Your objective: Below this line is the material. Write out only its lines from the one containing "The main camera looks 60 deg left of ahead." through the one containing "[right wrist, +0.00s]", both kept, exactly.

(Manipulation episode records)
◇ ◇ ◇ ◇ ◇
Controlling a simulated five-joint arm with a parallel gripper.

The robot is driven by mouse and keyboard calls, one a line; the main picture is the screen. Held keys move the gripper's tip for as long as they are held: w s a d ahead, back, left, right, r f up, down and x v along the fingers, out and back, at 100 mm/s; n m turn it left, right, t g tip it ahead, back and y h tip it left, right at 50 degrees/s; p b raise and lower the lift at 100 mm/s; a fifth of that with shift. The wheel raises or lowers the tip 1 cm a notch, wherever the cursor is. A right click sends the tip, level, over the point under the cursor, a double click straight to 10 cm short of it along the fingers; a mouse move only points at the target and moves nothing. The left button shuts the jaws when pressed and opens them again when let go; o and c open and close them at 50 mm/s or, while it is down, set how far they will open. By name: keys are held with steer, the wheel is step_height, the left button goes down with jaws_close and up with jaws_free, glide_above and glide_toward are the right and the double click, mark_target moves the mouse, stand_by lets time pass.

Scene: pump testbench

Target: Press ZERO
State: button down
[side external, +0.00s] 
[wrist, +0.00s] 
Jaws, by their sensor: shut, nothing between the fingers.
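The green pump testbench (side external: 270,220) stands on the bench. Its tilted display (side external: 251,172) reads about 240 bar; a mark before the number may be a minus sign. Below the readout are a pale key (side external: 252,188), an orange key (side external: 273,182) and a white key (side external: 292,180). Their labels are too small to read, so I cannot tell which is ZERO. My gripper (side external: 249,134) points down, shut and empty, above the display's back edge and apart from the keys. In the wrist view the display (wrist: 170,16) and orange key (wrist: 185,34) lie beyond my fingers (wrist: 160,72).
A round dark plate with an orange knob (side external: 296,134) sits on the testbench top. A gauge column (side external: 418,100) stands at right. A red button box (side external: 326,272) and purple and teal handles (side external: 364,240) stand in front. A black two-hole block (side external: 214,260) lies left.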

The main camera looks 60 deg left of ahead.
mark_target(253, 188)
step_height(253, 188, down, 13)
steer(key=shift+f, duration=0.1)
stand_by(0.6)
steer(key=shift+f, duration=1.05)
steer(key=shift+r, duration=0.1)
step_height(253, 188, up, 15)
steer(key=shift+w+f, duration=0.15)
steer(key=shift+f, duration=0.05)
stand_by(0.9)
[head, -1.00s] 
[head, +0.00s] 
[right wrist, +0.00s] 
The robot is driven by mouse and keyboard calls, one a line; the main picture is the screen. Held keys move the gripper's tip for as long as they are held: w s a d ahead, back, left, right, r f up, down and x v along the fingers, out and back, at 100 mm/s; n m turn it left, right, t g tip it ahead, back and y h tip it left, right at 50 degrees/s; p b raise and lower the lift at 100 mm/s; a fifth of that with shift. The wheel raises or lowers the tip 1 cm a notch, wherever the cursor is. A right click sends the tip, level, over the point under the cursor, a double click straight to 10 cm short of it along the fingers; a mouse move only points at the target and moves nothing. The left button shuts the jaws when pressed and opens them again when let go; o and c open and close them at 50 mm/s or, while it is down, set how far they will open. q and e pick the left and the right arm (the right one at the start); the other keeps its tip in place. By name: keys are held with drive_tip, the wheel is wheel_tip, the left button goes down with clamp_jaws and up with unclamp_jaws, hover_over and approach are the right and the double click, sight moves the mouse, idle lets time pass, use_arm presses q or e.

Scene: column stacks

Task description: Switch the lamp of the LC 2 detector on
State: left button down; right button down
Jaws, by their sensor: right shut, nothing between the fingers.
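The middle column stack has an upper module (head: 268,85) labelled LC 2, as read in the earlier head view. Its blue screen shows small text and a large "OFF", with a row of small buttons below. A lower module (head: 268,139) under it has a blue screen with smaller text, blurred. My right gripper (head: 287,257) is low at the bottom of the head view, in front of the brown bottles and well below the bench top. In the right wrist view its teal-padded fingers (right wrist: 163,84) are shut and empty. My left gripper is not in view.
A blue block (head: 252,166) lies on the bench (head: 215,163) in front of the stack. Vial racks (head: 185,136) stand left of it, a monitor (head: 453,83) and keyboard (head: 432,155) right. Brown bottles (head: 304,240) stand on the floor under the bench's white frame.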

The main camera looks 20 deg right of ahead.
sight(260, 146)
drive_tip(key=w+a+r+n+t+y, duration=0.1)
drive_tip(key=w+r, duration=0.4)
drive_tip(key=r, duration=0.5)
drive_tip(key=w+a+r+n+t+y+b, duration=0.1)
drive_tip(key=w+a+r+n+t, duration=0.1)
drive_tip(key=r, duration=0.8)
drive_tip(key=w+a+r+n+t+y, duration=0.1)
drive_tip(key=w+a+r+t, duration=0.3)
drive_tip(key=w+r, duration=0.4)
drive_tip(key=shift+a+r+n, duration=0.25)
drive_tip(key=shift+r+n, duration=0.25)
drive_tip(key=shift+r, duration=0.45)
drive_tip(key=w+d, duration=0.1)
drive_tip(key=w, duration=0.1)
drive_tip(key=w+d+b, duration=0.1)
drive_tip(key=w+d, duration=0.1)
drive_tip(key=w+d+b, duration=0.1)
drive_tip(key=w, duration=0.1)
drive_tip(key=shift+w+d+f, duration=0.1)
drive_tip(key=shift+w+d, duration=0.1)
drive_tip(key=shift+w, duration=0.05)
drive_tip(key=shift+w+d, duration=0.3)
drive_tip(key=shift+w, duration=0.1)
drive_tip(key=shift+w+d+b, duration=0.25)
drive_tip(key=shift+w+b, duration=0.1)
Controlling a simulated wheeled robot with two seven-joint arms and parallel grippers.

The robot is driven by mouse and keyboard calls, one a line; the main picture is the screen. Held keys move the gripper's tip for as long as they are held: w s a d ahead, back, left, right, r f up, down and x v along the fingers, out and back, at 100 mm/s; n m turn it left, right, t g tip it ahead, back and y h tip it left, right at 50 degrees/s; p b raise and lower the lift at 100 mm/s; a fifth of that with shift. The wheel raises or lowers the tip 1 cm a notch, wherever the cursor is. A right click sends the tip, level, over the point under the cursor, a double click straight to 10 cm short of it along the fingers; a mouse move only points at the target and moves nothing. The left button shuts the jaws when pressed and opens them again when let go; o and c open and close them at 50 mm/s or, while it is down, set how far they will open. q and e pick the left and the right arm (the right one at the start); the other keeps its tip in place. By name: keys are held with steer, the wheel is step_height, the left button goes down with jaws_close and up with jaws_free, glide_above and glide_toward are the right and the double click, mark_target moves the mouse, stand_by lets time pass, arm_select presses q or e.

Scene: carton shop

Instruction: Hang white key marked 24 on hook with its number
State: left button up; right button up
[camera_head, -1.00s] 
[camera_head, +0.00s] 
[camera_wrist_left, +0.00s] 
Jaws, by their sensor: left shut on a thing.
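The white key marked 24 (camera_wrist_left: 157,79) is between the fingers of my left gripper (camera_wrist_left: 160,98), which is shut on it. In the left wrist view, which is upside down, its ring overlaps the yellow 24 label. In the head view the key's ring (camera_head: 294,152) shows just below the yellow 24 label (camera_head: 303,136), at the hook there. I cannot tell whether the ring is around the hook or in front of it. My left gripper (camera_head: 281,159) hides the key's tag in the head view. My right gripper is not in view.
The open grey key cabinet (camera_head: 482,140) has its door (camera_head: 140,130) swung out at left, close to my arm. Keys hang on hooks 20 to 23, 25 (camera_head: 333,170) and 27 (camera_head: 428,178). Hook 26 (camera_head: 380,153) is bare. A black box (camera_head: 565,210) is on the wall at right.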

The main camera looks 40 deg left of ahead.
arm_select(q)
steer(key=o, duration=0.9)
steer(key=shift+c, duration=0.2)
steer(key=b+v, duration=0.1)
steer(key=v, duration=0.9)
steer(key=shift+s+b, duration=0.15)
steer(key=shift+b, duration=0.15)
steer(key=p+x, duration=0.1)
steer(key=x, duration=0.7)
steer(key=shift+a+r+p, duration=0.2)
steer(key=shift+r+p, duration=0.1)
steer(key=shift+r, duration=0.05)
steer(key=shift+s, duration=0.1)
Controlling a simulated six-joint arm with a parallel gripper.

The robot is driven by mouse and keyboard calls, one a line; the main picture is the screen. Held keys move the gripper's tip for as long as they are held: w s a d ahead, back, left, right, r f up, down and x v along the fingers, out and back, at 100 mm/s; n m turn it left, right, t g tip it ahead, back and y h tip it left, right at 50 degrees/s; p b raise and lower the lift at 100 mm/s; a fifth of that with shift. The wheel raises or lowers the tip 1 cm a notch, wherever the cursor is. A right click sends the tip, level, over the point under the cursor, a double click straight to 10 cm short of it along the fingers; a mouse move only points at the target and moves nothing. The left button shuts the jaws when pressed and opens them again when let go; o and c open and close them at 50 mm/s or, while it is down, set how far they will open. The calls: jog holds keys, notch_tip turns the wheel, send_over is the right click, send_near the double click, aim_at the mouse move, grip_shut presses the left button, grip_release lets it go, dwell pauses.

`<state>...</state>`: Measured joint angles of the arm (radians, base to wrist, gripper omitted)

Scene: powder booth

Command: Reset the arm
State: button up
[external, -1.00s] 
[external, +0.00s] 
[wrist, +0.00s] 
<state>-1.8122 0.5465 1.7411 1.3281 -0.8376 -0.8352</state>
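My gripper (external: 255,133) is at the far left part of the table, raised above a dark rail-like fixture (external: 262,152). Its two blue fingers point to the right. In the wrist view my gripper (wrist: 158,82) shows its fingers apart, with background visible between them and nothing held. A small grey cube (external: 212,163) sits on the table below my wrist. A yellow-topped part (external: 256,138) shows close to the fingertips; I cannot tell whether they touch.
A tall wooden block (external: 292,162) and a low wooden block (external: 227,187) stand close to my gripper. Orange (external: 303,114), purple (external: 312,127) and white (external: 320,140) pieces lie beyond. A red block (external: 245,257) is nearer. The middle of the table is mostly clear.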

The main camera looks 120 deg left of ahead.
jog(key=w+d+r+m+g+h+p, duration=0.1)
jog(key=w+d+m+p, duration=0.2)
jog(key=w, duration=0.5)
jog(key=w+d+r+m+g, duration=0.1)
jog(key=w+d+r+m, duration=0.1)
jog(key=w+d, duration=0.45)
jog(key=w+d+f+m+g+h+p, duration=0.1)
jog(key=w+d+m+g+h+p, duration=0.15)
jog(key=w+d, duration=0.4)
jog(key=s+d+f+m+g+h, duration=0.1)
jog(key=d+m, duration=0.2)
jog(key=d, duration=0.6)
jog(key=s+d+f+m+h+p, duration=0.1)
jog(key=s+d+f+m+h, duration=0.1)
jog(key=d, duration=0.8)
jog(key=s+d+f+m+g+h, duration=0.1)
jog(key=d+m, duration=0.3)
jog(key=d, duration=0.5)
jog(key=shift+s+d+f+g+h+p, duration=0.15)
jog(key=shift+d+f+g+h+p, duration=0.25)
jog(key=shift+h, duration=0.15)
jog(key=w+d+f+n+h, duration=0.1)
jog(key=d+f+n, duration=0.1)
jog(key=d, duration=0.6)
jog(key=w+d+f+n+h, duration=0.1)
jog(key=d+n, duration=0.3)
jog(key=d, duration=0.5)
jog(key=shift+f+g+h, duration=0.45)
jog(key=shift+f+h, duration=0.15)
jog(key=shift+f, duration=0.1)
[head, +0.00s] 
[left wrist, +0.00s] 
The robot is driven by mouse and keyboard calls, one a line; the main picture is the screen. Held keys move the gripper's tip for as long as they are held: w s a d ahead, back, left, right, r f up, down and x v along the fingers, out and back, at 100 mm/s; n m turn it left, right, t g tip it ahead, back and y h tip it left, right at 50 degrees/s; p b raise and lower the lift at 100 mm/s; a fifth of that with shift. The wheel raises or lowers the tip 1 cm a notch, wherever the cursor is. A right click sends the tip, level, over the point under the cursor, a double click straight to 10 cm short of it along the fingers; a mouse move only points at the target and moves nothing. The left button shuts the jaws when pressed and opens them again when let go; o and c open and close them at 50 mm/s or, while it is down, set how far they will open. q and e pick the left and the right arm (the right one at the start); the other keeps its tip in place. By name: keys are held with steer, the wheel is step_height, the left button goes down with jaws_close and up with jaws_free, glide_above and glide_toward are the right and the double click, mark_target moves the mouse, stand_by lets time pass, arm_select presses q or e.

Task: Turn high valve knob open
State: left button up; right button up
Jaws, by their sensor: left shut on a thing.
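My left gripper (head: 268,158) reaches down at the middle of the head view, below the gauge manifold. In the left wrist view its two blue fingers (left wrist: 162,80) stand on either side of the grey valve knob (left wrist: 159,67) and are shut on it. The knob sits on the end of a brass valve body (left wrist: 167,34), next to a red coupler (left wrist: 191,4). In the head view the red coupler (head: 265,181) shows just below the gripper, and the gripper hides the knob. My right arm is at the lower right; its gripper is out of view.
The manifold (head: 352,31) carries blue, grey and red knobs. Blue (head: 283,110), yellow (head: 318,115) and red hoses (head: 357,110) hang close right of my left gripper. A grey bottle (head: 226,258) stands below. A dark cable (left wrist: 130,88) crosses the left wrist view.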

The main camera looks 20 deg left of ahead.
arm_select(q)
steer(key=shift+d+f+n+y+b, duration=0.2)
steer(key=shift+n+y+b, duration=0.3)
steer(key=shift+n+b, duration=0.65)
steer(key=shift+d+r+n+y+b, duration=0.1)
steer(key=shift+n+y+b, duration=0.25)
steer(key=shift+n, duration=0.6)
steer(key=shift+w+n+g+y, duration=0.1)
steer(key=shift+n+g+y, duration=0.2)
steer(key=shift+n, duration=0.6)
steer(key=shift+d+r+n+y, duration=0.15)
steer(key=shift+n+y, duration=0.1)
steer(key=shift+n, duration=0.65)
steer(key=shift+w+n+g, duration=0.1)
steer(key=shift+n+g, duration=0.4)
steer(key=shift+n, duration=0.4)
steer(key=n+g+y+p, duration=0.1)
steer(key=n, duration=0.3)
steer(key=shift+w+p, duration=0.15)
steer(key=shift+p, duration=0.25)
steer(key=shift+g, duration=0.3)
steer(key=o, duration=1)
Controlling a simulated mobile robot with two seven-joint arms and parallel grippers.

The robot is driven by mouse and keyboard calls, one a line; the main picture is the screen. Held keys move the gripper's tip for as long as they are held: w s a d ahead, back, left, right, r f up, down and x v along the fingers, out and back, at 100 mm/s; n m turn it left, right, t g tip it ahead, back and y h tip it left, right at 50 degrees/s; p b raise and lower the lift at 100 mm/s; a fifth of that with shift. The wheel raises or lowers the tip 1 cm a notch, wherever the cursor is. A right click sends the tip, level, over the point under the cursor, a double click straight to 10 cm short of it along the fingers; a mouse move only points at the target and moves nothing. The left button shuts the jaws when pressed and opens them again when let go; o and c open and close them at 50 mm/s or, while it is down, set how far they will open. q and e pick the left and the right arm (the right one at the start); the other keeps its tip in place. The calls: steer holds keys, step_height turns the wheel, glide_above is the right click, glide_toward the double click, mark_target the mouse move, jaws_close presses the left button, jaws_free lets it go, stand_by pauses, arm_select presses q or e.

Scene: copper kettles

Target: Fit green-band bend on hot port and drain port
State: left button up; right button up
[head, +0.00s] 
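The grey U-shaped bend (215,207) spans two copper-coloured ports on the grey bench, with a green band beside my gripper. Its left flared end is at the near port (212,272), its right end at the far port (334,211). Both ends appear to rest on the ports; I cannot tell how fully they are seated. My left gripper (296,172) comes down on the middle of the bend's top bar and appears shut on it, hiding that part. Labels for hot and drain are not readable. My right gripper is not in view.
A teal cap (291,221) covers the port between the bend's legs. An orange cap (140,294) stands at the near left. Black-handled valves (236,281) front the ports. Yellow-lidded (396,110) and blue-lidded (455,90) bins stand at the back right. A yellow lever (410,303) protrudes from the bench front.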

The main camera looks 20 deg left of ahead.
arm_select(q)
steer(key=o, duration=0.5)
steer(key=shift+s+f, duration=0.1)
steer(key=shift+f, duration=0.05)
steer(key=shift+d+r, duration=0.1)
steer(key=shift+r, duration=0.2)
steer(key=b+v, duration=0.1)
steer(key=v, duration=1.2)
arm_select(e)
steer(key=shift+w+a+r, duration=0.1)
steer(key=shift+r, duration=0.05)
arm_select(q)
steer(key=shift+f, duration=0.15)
◇ ◇ ◇ ◇ ◇
Task answer:
The main camera looks 60 deg left of ahead.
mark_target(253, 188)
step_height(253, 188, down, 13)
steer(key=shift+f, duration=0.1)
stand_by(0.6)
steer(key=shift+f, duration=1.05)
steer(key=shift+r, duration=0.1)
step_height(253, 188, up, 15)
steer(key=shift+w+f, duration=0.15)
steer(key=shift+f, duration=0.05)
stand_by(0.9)
[head, -1.00s] 
[head, +0.00s] 
[right wrist, +0.00s] 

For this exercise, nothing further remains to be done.